___ STORED RECORDS ___

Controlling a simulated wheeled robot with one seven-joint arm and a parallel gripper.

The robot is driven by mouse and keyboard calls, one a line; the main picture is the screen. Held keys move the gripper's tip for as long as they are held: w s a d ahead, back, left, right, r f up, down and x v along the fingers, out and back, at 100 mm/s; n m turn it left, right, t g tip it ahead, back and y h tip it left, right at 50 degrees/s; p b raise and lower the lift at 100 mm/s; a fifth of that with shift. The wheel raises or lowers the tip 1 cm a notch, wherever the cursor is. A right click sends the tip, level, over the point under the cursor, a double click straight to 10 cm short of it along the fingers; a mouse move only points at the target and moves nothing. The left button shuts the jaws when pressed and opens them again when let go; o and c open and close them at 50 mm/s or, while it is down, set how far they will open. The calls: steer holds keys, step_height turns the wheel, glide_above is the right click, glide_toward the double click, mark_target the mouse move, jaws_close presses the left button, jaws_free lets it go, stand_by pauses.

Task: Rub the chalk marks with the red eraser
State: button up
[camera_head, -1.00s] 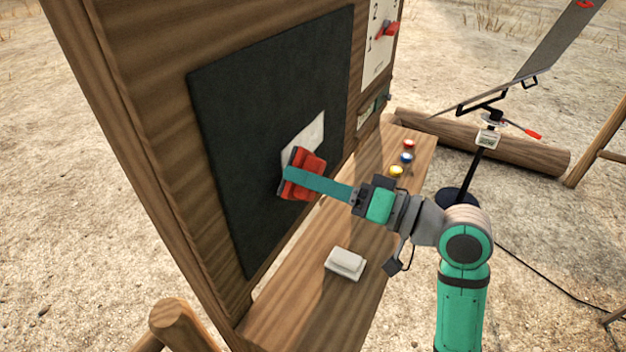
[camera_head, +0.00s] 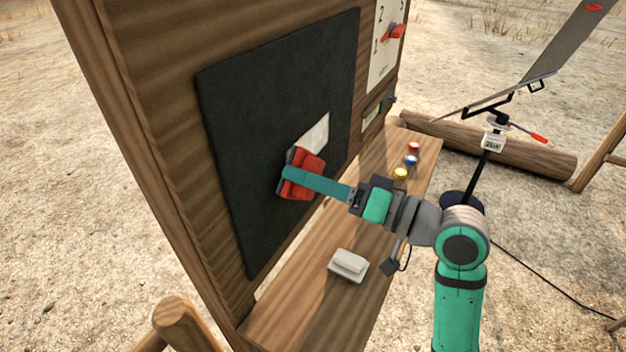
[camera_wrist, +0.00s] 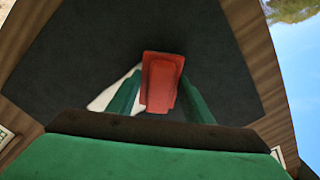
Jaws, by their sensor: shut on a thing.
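The red eraser (camera_head: 305,175) is held between the fingers of my gripper (camera_head: 290,174), against or very close to the dark chalkboard (camera_head: 270,100). In the wrist view the eraser (camera_wrist: 161,84) sits between the two green fingers of my gripper (camera_wrist: 158,92). A white chalk patch (camera_head: 317,133) shows above and to the right of the eraser. In the wrist view part of the white patch (camera_wrist: 108,98) shows left of the eraser. The eraser and fingers hide the rest of it. I cannot tell whether the eraser's face touches the board.
A wooden shelf (camera_head: 300,310) juts out below the board. A white block-like eraser (camera_head: 348,265) lies on it, with red, blue and yellow round pieces (camera_head: 401,173) farther back. A tilted panel on a stand (camera_head: 480,150) and a log (camera_head: 540,158) are at the right.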

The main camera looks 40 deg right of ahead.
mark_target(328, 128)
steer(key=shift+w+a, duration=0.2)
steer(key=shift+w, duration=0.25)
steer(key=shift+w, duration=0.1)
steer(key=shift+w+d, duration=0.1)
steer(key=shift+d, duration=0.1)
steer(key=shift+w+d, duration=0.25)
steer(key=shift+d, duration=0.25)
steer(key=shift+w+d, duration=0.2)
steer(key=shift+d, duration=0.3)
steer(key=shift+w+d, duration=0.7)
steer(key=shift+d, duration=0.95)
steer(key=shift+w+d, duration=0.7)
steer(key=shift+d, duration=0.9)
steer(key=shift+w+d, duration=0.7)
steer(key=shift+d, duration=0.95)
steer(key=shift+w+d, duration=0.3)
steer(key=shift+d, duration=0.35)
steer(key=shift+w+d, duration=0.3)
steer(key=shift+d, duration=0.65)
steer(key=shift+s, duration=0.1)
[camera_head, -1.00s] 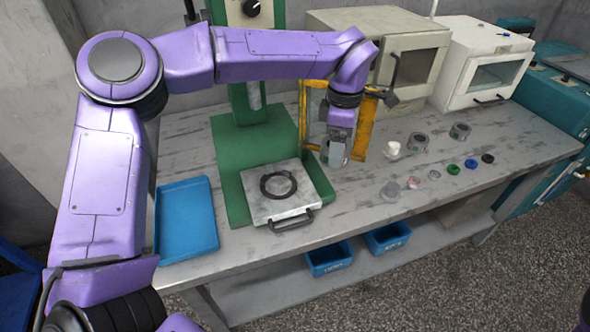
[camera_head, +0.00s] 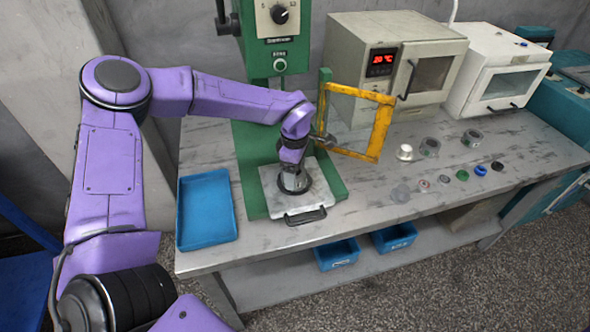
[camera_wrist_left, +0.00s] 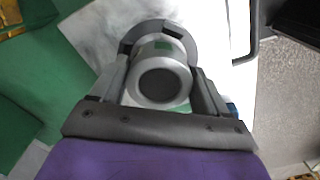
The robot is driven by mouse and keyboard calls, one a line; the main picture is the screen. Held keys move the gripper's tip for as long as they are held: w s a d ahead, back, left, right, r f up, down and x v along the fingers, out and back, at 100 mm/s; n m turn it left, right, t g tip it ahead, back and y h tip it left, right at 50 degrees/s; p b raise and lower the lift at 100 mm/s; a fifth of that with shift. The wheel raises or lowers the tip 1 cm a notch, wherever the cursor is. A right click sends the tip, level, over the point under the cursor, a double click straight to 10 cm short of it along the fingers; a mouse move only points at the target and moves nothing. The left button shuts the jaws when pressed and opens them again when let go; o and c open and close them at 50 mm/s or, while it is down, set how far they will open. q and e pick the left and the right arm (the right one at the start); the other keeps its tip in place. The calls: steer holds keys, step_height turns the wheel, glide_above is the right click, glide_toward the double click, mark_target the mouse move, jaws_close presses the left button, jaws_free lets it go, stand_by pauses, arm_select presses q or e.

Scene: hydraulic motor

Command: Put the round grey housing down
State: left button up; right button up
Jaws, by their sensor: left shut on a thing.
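The round grey housing (camera_wrist_left: 160,75) is between the two fingers of my left gripper (camera_wrist_left: 160,95), which is shut on it. In the head view my left gripper (camera_head: 294,182) points down over the white plate (camera_head: 312,204) of the green press, and the arm hides most of the housing. My right gripper is out of view.
A yellow-framed guard (camera_head: 381,128) stands open right of the green press (camera_head: 252,150). A blue tray (camera_head: 206,208) lies to the left. Several small parts, including a white one (camera_head: 405,152), stand on the bench to the right. Two ovens stand behind.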

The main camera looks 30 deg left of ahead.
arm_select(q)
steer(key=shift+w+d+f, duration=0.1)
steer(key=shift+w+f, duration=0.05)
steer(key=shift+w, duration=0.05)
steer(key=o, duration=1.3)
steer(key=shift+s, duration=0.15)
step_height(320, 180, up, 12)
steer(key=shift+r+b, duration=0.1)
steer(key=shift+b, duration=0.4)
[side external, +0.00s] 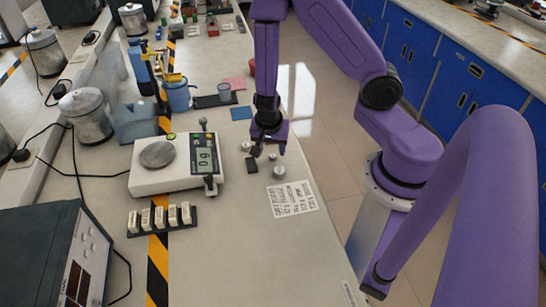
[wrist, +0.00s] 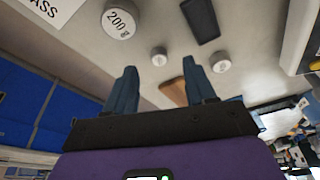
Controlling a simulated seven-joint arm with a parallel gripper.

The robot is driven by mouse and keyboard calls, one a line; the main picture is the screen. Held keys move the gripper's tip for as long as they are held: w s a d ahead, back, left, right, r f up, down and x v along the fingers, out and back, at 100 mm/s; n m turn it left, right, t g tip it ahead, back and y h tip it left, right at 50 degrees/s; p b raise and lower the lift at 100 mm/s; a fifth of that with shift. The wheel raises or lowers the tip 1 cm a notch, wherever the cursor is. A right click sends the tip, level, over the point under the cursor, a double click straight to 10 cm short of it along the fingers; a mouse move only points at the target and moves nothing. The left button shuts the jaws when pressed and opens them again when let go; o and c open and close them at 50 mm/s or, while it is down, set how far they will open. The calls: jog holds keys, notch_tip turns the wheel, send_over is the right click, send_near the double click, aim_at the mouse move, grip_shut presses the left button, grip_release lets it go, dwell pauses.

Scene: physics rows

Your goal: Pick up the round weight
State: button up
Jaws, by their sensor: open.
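Several round grey metal weights stand on the bench near my gripper (side external: 268,142). The largest (side external: 279,172) is nearest the printed sheet and reads "200 g" in the wrist view (wrist: 119,24). A small weight (wrist: 159,57) shows between my fingertips in the wrist view, and another weight (wrist: 221,63) lies to its right. Which one the task means cannot be told. My gripper is open and empty, pointing down above the bench; its two fingers also show in the wrist view (wrist: 160,66).
A dark block (side external: 252,165) lies beside the weights, and a printed sheet (side external: 292,198) lies in front. A scale (side external: 150,180) with a round pan stands left. A brown block (wrist: 173,92) shows between the fingers. A dark rack (side external: 163,219) holds several pale pieces.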

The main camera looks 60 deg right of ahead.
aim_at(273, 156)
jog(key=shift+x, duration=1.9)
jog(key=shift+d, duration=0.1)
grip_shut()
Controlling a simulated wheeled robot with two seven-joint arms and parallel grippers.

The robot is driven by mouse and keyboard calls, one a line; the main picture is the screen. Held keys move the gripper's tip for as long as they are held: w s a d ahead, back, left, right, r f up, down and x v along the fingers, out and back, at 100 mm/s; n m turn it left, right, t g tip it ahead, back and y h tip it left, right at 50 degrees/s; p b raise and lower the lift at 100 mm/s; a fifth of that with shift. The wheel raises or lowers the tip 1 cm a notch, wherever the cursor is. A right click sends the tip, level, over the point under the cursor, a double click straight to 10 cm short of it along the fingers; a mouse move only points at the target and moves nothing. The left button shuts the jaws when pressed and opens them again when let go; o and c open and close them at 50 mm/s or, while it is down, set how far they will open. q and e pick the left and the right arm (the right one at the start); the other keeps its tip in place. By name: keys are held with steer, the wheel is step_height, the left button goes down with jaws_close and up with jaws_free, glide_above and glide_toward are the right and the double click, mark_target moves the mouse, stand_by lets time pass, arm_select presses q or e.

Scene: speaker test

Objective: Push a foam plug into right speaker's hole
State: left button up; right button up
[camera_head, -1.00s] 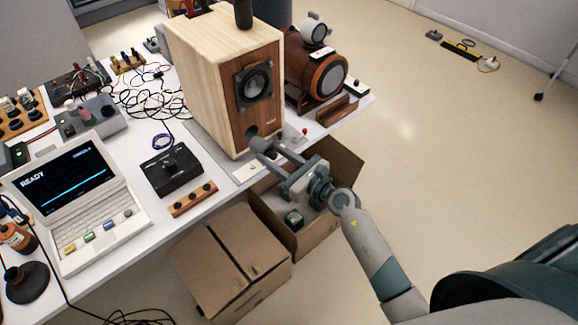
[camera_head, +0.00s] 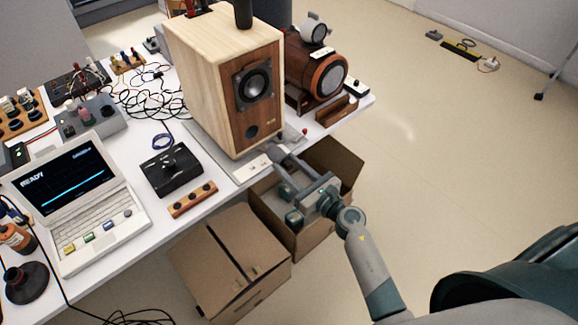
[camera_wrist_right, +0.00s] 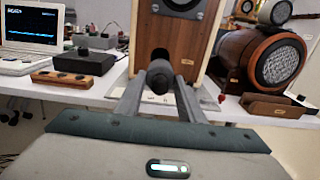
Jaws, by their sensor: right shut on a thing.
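A wooden speaker (camera_head: 205,75) stands upright on the table, with a driver cone (camera_head: 255,82) and a dark round hole (camera_head: 252,131) low on its front. My right gripper (camera_head: 276,153) is shut on a dark grey foam plug (camera_wrist_right: 160,77), in front of and below the hole. In the right wrist view, the plug sits between the two fingertips, apart from the hole (camera_wrist_right: 160,55), and covers its lower part. The plug is small and hard to make out in the head view. My left gripper is not in view.
An open cardboard box (camera_head: 335,205) stands on the floor below my right gripper, beside a closed box (camera_head: 230,258). A round-fronted wooden speaker (camera_head: 318,75) stands to the right. A dark cylinder (camera_head: 244,14) stands on the wooden speaker. Cables and a terminal (camera_head: 75,195) fill the left.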

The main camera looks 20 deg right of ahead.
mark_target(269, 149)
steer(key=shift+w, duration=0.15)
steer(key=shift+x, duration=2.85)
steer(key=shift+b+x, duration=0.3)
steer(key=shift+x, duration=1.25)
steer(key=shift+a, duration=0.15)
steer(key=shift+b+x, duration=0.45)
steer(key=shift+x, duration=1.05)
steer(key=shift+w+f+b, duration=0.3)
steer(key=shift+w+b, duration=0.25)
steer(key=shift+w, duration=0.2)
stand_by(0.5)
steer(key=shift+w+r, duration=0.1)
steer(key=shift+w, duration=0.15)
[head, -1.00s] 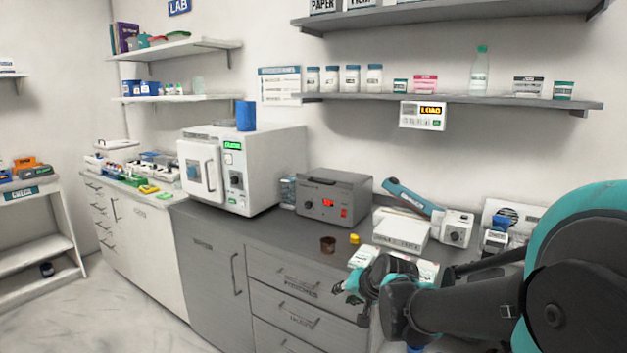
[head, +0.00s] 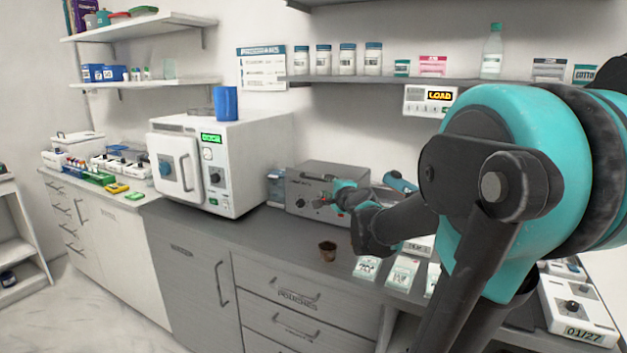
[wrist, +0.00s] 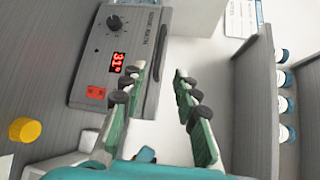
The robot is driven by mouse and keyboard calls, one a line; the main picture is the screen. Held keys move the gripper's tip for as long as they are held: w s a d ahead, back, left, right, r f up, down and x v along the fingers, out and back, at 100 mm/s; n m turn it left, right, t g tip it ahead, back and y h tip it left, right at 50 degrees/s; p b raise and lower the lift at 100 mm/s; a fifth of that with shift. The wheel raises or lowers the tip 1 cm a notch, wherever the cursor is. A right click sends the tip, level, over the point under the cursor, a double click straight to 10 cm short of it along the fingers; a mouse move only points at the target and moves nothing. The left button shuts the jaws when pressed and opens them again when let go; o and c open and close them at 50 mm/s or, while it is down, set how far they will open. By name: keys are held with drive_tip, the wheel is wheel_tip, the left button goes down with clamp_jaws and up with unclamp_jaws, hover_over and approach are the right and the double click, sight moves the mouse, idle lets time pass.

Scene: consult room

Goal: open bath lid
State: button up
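The bath is a grey box (head: 300,194) on the dark counter, partly hidden by my arm in the head view. In the wrist view its front (wrist: 103,62) shows a black knob, a red "31°" display and a red switch. Its lid (wrist: 154,72) is the grey slab along the top and looks shut. My gripper (head: 322,201) is in front of the bath in the head view. In the wrist view my gripper (wrist: 160,70) has its two green fingers apart, with nothing held between them. The lid's edge lies near the left fingertip; contact is unclear.
A white oven-like unit (head: 210,165) with a blue cup (head: 226,103) on top stands left of the bath. A brown cup (head: 327,251) and labelled packets (head: 402,274) are in front. A shelf (head: 375,79) with jars hangs above. A yellow cap (wrist: 25,130) lies nearby.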

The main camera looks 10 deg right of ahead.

___

Look through the entries and find each line that has the string "Scene". Copy those lines.

Scene: hydraulic motor
Scene: physics rows
Scene: speaker test
Scene: consult room

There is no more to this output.